A opinião que não é unânime no sector da filatelia. “Ainda que o valor do selo tenha sempre tendência a subir, ninguém pode garantir uma revalorização de seis por cento”, referiu Pedro Ayala Díaz, da direcção da Associação Nacional de Empresários de Filatelia e Numismática. Segundo Diaz, as sociedades agora investigadas “utilizam o selo como referente da sua actividade, mas este não é o centro dos seus investimentos; é impossível que o investido por 350 mil pessoas esteja no mercado filatélico, ainda que se mova por todo o mundo”. Por isso, sublinhou: “Embora não nos conste que estas actividades sejam uma fraude, as pessoas têm de saber onde investem e como funcionam estas empresas.”

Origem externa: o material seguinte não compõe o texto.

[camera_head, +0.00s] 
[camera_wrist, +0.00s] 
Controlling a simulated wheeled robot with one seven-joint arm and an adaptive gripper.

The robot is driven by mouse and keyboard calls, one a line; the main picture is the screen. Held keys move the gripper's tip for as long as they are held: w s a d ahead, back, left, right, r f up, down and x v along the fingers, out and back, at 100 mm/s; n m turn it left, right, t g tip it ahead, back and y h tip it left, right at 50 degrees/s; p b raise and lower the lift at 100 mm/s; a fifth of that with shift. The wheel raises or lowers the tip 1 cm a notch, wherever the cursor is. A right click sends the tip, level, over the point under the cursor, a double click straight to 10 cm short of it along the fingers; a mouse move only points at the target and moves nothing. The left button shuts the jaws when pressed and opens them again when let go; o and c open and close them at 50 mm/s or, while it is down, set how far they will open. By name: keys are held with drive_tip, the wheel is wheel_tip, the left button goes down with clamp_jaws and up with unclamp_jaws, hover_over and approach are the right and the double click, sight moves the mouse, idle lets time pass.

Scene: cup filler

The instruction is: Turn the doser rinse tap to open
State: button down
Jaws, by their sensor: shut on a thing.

O Governo admitiu ontem ter iniciado os trabalhos para rever a Lei de Investimentos Colectivos de 2003 da qual dependem as actividades promovidas por sociedades como Afinsa e Fórum Filatélico. “Não é todo o sector que está afectado pelo escândalo, apenas duas empresas, mas há que reconsiderar a situação”, referiu a directora-geral do Consumo. É que, segundo a legislação em vigor, os investimentos colectivos são considerados bens de consumo e não produtos financeiros. Razão pela qual o Banco de Espanha ou a Comissão Nacional do Mercado de Valores não têm a tutela sobre aquela actividade, pelo que não vigora o fundo de garantia bancário e os investidores, em caso de perdas, não podem contar com apoio do Estado.

Contudo, como as competências sobre saúde e consumo estão delegadas em Espanha nas Comunidades Autónomas, cabe aos governos regionais o acompanhamento desta actividade – algo que muitos executivos autonómicos querem rever. Hoje vão defender junto do Governo central que a competência, nestes casos, não seja exclusiva das Comunidades.